Uranus and Neptune are the two outermost giant planets, and they are primarily composed of elements that are heavier than hydrogen and helium. In astrophysics and planetary science the term “ices” refers to volatile chemical compounds with freezing points above about 100 K, such as water, methane, or ammonia, with freezing points of 273K, 91K, and 195K, respectively.

The constituent solids sported by the two ice giants were probably already solids when they were incorporated into the duo during their formation, either directly in the form of ices or trapped in water ice. Currently, very little of the water in Uranus and Neptune remains in the form of ice. Instead, water mostly exists as a supercritical fluid at the temperatures and pressures within the duo.

The ice giants are made up of only aboaut 20% hydrogen and helium in mass, in dramatic contrast to our solar system’s gas-giants, Jupiter and Saturn, which are both more than 90% hydrogen and helium in mass.

The Strange Case Of The “Super Puff” Planets

The mysterious super puff planets are sometimes referred to as “cotton candy planets” because they sport the density of cotton candy. New data acquired from NASA’s Hubble Space Telescope (HST) have provided the first valuable clues to the chemistry of a duo of these puffy planets, which both reside in the Kepler 51 system. This particular exoplanet system actually contains a trio of super puffs in orbit around a youthful Sun-like star. The system itself was discovered by NASA’s planet-hunting Kepler Space Telescope in 2012. However, it was not until 2014 that the extremely low density of these “cotton candy” exotic worlds was determined–much to the amazement of many planetary scientists.

The recent HST observations enabled a team of astronomers to more precisely determine the size and mass estimates for these planets–independently validating their extremely low-density “puffy” character. Even though these strange “cotton candy” worlds are no more than several times our own planet’s mass, their hydrogen and helium atmospheres are so bloated that they are almost the size of our own Solar System’s banded behemoth Jupiter. Although the super puffs are almost Jovian in size, they are approximately a hundred times lighter in terms of mass.

How and why the atmospheres of these exotic super puffs expanded outward is unknown. However, their inflated atmospheres have rendered them especially fascinating targets for further atmospheric studies. Using HST, the team of astronomers went on the hunt for further clues.They were especially interested in searching for water in the atmospheres of the planets, dubbed Kepler 51 b and 51 d. HST observed the planets when they transited (passed in front of) the glaring face of their parent-star. The scientists were aiming to spot the infrared color of their sunsets–thus determining the quantity of light absorbed by the atmosphere in infrared light. This type of observation enables planetary scientists to search for the tattle-tale signs of the planet’s chemical constituents–such as water.

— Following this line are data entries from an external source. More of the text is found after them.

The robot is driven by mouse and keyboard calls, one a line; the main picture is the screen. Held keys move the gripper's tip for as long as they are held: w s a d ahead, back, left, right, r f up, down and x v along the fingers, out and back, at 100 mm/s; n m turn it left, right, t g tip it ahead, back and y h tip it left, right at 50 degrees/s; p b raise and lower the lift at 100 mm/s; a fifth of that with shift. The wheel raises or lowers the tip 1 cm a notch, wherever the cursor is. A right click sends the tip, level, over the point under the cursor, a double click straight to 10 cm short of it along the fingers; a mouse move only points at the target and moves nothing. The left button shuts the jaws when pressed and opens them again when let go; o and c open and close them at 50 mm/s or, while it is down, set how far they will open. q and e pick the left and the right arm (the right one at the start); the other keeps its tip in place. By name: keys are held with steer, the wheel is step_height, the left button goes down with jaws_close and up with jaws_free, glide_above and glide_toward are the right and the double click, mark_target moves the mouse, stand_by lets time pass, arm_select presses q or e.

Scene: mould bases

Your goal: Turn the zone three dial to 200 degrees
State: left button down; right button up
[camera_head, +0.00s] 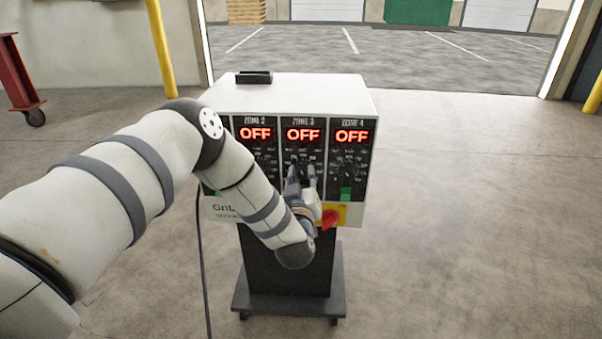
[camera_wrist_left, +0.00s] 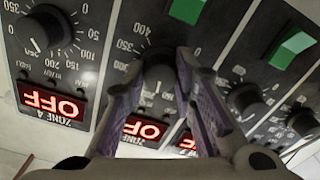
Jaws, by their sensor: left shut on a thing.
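The controller box (camera_head: 296,98) stands ahead, its panels labelled zone 2, zone 3 and zone 4 in the head view. The zone 3 display (camera_head: 303,135) reads OFF in red. My left gripper (camera_head: 299,172) is at the zone 3 panel and hides most of its dial. In the left wrist view, the dark round zone 3 dial (camera_wrist_left: 158,70) sits between the two fingers of my left gripper (camera_wrist_left: 160,75), which is shut on it. Numbers such as 350 and 300 show around it. My right gripper is out of view.
The zone 4 dial (camera_wrist_left: 40,32) is beside the left finger, and the zone 2 dial (camera_wrist_left: 245,98) is on the other side. Green switches (camera_wrist_left: 290,48) stick out nearby. A red knob on a yellow plate (camera_head: 330,219) is just below the gripper. Open floor surrounds the box.

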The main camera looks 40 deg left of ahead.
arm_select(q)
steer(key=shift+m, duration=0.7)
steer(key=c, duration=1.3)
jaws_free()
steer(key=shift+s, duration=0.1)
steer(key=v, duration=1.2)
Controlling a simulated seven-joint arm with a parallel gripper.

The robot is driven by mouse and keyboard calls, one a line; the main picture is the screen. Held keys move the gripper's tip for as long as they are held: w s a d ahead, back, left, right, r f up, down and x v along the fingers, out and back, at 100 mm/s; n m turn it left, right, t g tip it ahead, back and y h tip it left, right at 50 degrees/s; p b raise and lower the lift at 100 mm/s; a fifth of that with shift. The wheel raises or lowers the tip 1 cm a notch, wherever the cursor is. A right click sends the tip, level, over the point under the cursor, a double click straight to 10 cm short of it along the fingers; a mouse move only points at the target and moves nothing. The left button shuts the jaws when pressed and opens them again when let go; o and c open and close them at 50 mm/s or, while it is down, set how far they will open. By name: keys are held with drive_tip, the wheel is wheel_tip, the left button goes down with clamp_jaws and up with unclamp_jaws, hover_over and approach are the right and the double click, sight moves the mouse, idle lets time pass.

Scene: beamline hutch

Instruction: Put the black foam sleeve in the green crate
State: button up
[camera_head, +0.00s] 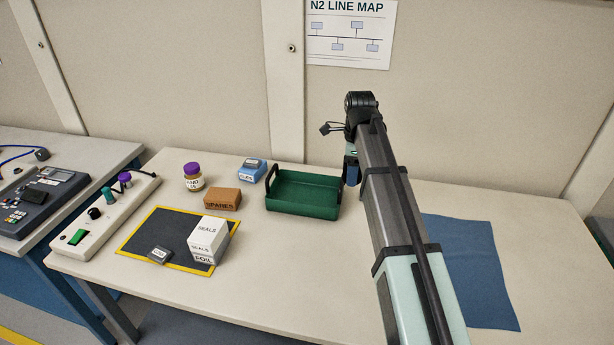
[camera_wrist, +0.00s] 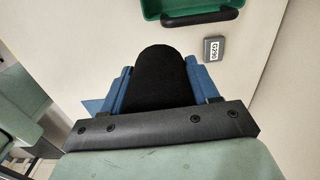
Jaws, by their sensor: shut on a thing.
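The black foam sleeve (camera_wrist: 162,75) is in the wrist view, a dark round-ended piece between the two blue fingers of my gripper (camera_head: 352,170). My gripper is shut on it. In the head view my own arm hides the sleeve. The green crate (camera_head: 298,208) stands on the table just left of my gripper in the head view. It has dark handles at its two ends and looks empty inside. In the wrist view, part of the crate (camera_wrist: 151,9) shows at the top edge, beyond the sleeve and apart from it.
A small grey block (camera_wrist: 215,49) marked G290 lies beside the crate. A blue box (camera_head: 252,170), an orange-brown box (camera_head: 222,199), a purple-lidded jar (camera_head: 193,180) and stacked white boxes (camera_head: 207,237) stand left of it. A blue cloth (camera_head: 468,270) lies right, with bare table around.

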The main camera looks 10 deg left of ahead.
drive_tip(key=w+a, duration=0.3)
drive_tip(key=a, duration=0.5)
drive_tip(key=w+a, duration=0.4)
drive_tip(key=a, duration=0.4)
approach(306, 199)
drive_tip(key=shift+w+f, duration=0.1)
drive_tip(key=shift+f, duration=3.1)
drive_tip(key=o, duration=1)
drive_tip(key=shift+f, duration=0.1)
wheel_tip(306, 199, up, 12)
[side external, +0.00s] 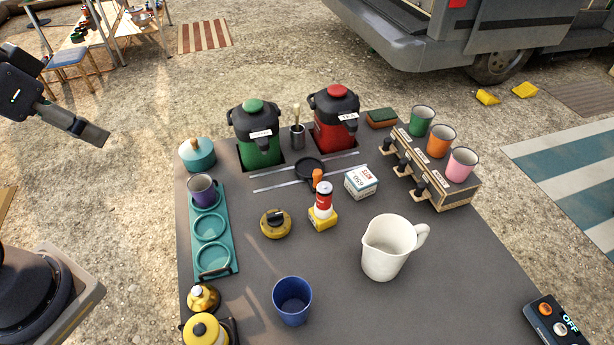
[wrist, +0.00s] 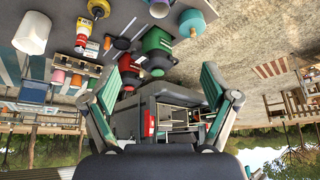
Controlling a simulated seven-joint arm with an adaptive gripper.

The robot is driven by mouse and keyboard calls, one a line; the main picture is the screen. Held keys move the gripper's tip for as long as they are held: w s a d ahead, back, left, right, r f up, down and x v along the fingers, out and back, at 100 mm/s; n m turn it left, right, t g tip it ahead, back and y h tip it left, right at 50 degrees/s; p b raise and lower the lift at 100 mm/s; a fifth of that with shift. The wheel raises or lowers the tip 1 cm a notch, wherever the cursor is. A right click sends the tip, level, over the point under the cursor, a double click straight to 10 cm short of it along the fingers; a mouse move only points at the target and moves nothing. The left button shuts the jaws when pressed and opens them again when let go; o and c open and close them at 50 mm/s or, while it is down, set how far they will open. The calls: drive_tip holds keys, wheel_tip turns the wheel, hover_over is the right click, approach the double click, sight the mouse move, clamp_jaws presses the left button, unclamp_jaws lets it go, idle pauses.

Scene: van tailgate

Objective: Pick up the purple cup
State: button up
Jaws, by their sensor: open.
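The purple cup (side external: 202,193) stands upright at the far end of a teal tray (side external: 229,262) with round rings, on the left side of the dark table. In the wrist view the purple cup (wrist: 159,9) is partly cut off at the top edge. My gripper (side external: 94,133) is up at the left of the side view, off the table and well apart from the cup. In the wrist view its two fingers (wrist: 160,82) are spread wide with nothing held between them.
A teal lidded pot (side external: 198,155) stands just behind the cup. Green (side external: 256,135) and red (side external: 334,118) dispensers stand at the back. A blue cup (side external: 292,301), white pitcher (side external: 388,249) and yellow pot (side external: 205,331) are nearer. The tray's other rings are empty.

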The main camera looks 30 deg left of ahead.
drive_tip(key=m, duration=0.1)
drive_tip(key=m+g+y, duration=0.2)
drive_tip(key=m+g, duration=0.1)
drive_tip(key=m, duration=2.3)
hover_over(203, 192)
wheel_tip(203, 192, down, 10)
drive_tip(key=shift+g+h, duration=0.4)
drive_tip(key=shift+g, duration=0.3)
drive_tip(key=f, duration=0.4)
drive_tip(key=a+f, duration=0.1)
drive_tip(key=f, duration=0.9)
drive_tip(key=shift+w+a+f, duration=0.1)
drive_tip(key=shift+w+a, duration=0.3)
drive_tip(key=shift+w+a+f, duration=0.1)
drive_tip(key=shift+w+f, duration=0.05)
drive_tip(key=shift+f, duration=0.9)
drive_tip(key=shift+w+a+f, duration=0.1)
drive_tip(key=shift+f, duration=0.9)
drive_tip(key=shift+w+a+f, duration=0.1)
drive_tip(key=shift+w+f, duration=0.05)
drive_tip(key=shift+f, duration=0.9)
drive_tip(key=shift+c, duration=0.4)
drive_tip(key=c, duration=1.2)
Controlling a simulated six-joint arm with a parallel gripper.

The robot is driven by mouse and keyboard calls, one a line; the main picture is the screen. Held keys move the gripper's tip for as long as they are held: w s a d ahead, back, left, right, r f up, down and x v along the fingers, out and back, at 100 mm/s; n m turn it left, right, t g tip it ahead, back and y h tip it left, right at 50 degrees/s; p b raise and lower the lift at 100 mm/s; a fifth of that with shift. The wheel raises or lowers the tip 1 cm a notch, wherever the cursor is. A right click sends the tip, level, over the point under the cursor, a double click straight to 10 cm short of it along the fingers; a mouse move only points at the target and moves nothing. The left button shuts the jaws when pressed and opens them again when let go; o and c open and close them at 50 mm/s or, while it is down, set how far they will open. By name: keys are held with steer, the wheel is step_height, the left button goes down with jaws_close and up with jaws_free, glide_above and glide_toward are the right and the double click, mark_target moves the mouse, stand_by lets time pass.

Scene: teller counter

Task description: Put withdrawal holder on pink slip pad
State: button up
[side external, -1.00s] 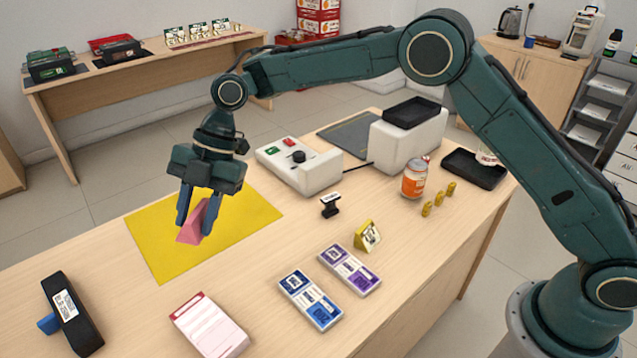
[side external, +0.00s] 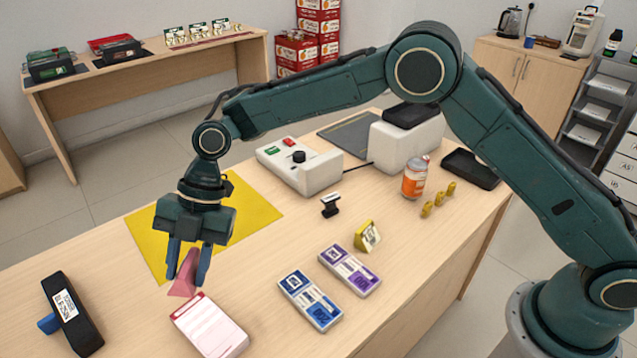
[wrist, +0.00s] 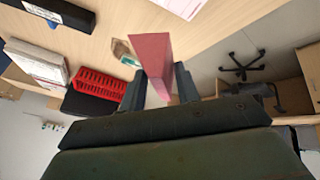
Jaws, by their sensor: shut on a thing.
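The withdrawal holder, a pink wedge (side external: 184,274), is held between the fingers of my gripper (side external: 187,268), which is shut on it. It also shows between the fingertips in the wrist view (wrist: 153,62). The pink slip pad (side external: 210,327), pale pink with a red band along its far edge, lies flat on the counter, just in front and to the right of the holder. The holder appears to be above the counter near the pad's far edge; the exact gap is hard to tell. Part of the pad shows at the top of the wrist view (wrist: 185,5).
A yellow mat (side external: 245,215) lies behind my gripper. A black stamp-like block (side external: 72,315) is left of the pad. Blue (side external: 310,299) and purple (side external: 350,270) slip pads lie to its right, with a yellow wedge (side external: 367,236) behind. Bare counter surrounds the pink pad.

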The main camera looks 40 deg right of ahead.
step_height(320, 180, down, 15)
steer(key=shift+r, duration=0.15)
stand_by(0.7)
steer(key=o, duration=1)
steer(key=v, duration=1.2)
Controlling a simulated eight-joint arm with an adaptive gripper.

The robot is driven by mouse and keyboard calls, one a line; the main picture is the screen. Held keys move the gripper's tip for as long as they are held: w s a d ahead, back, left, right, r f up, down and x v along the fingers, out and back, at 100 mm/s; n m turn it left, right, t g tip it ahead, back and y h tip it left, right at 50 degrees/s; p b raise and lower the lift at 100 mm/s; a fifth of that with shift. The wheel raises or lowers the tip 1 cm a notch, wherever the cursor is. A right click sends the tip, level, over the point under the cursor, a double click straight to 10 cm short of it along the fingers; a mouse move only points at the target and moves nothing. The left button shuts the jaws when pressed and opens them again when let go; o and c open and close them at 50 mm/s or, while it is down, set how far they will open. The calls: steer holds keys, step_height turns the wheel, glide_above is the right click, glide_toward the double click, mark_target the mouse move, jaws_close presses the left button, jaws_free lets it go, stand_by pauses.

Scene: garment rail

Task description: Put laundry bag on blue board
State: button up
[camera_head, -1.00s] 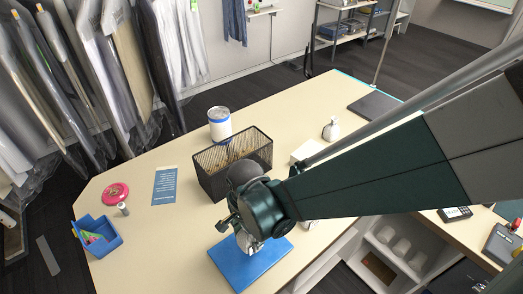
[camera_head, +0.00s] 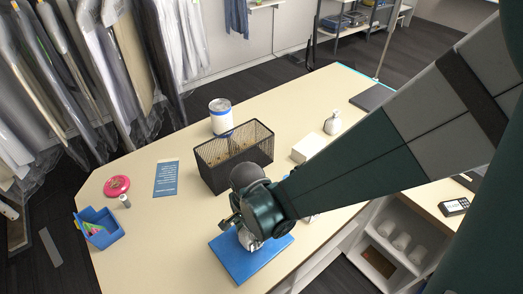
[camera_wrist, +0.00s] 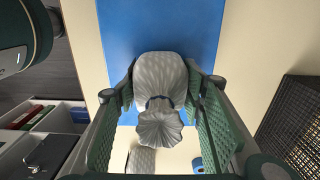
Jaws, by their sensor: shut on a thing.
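The laundry bag (camera_wrist: 160,80) is a pale grey-white sack with a dark tie at its gathered neck. My gripper (camera_wrist: 161,90) is shut on it, one green finger pad on each side. The blue board (camera_wrist: 125,25) lies flat on the table and shows behind the bag in the wrist view. In the head view the board (camera_head: 250,265) is at the table's front edge, with my gripper (camera_head: 246,238) and the bag over its upper part. My gripper mostly hides the bag there. I cannot tell whether the bag touches the board.
A black mesh basket (camera_head: 225,178) stands just behind my gripper. A white canister (camera_head: 220,117), a white box (camera_head: 308,148) and a small white bottle-like thing (camera_head: 332,123) are farther back. A blue bin (camera_head: 98,230) and a pink disc (camera_head: 117,186) are at the left.

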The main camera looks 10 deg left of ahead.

The HST astronomers were surprised to find that the spectra of both planets did not show any tattle-tale chemical signatures. The scientists attributed this result to clouds of particles floating high in their atmospheres. “This was completely unexpected. We had planned on observing large water absorption features, but they just weren’t there. We were clouded out,” commented Dr. Jessica Libby-Roberts in a December 2019 Hubble Observatory Press Release. Dr. Libby-Roberts is of the University of Colorado at Boulder.

Unlike Earth’s own water clouds, the clouds of the “cotton candy” planets may be made up of salt crystals or photochemical hazes, similar to those found on Saturn’s largest moon, Titan. Titan’s surface is blanketed by a thick golden-orange hydrocarbon smog.

The clouds belonging to both Kepler 51 b and 51 d stack up against other low-mass, gaseous planets situated beyond our Solar System. When comparing the flat spectra of the “cotton candy” planets against the spectra of other planets, the astronomers were able to devise a hypothesis proposing that cloud and haze formation are linked to the temperature of a planet–the cooler a planet is, the cloudier it becomes.

The astronomers also investigated the possibility that these planets were not really super puffs at all. The gravitational pull among planets causes slight changes to develop in their orbital periods. As a result of these timing effects planetary masses can be determined. By combining the variations in the timing of when a planet floats in front of the fiery face of its parent-star (transiting) with those transits observed by the Kepler Space Telescope, the scientists were better able to constrain the planetary masses and dynamics of the system. Their results proved to be in agreement with earlier measured ones for Kepler 51 b. However, they found that Kepler 51 d was slightly less massive (or the planet was even more puffy) than previously determined.

Finally, the team came to the conclusion that the low densities of these planets are in part the result of the young age of the system, which is a mere 500 million years old.. By comparison, our own Sun was born 4.6 billion years ago. Models indicate that these “cotton candy” planets formed outside of what is termed a star’s snow line. A star’s snow line is a region of possible orbits where icy materials can survive. The planets of this youthful system ultimately migrated inward towards their stellar parent, in a way that has been compared to a “string of railroad cars.”

With the planets now much closer to their star, their low density atmospheres should evaporate into space within the next few billion years. Using planetary evolution models, the team of astronomers demonstrated that Kepler 51 b–the planet closest to its star–will, in a billion years or so, look very much like a smaller and hotter version of our own Solar System’s Neptune. This particular type of exoplanet is fairly common throughout our Milky Way Galaxy. However, it appears that Kepler 51 d, which is farther from its parent-star, will continue to be a low-density oddball world–even though it will both shrink and lose some small amount of its puffy atmosphere. “This system offers a unique laboratory for testing theories of early planet evolution,” commented Dr. Zach Berta-Thompson in the December 2019 Hubble Observatory Press Release. Dr. Berta-Thompson is also of the University of Colorado at Boulder.

It will be possible for astronomers to finally be able to determine the atmospheric composition of the duo of puffy planets with NASA’s upcoming James Webb Space Telescope (JWST). JWST will have a sensitivity to longer infrared wavelengths of light, and may be able to pierce through the cloud layers. Future observations with this telescope could shed new light on what these puffy oddballs are actually composed of, thus solving an intriguing mystery.